The People’s Bank of China (PBOC) has announced the launch of a new fintech and digital currency research institute in the Jiangsu province capital of Nanjing.
The Nanjing Fintech Research Innovation Centre (南京金融科技研究创新中心) and People’s Bank of China Digital Currency Research Institute (Nanjing) Application Demonstration Base (中国人民银行数字货币研究所(南京)应用示范基地) was officially opened in the Jiangbei New District of Nanjing on the afternoon of 28 August, according to a report form The Beijing News.
The initiative was jointly launched by the PBOC Digital Currency Research Institute and the Nanjing branch of PBOC, in collaboration with the Nanjing People’s Govenrment, Nanjing University and Bank of Jiangsu.
According to a press release the Innovation Centre will focus on research into digital currency encryption algorithms and blockchain base level core technologies at the behest of the PBOC Digital Currency Research Institute.
Nanjing university will contribute its technological and human resource advantages in the areas of blockchains, digital encryption, big data and artificial intelligence.
In addition to the new Nanjing-based research base, the PBOC Digital Currency Research Institute has also invested in the establishment of Shenzhen Fintech Co., Ltd. (深圳金融科技有限公司), which was established on 15 June 2018.
The business scope of Shenzhen Fintech is “fintech-related technological development, technological consulting, technological transfer and technological services; fintech-related systems development and operations maintenance.”
Former PBOC chief Zhou Xiaochuan announced the launch of a digital currency research institute prior to his retirement in March of this year.
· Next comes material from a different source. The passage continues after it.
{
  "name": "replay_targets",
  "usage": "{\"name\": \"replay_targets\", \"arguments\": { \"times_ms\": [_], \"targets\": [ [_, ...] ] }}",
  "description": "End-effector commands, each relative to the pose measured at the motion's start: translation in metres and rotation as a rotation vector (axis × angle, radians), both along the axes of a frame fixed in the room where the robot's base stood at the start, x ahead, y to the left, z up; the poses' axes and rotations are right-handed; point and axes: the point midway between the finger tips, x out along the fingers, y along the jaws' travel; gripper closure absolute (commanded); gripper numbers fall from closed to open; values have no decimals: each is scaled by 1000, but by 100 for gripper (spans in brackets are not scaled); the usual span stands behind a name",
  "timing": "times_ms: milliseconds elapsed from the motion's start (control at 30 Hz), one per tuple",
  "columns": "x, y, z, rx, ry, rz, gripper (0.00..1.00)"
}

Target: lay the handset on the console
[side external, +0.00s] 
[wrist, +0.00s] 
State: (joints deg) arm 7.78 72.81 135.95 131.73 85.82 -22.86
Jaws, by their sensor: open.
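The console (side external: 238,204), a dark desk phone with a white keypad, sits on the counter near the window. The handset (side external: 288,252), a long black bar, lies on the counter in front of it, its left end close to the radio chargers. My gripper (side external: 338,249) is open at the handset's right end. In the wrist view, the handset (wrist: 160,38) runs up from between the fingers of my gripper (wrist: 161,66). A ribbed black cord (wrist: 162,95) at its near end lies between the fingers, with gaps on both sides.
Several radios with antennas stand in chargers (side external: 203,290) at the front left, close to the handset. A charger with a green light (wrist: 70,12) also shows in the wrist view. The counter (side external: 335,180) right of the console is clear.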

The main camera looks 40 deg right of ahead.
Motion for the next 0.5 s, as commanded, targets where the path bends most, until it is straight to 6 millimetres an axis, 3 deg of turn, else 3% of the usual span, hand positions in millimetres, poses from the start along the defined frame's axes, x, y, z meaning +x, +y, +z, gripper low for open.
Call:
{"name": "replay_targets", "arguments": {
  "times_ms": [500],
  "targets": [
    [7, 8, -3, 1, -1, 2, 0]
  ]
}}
Despite a crackdown on cryptocurrencies launched by Beijing in September 2017, blockchain technology and applications remains a key focal area for Chinese fintech R&D initiatives.
China and the People’s Bank of China in particular have topped recent rankings of blockchain patent applications for 2017.
A recent opinion piece published by PBOC’s official newspaper has pointed out, however, that blockchain technology may not be suitable for a central bank digital currency.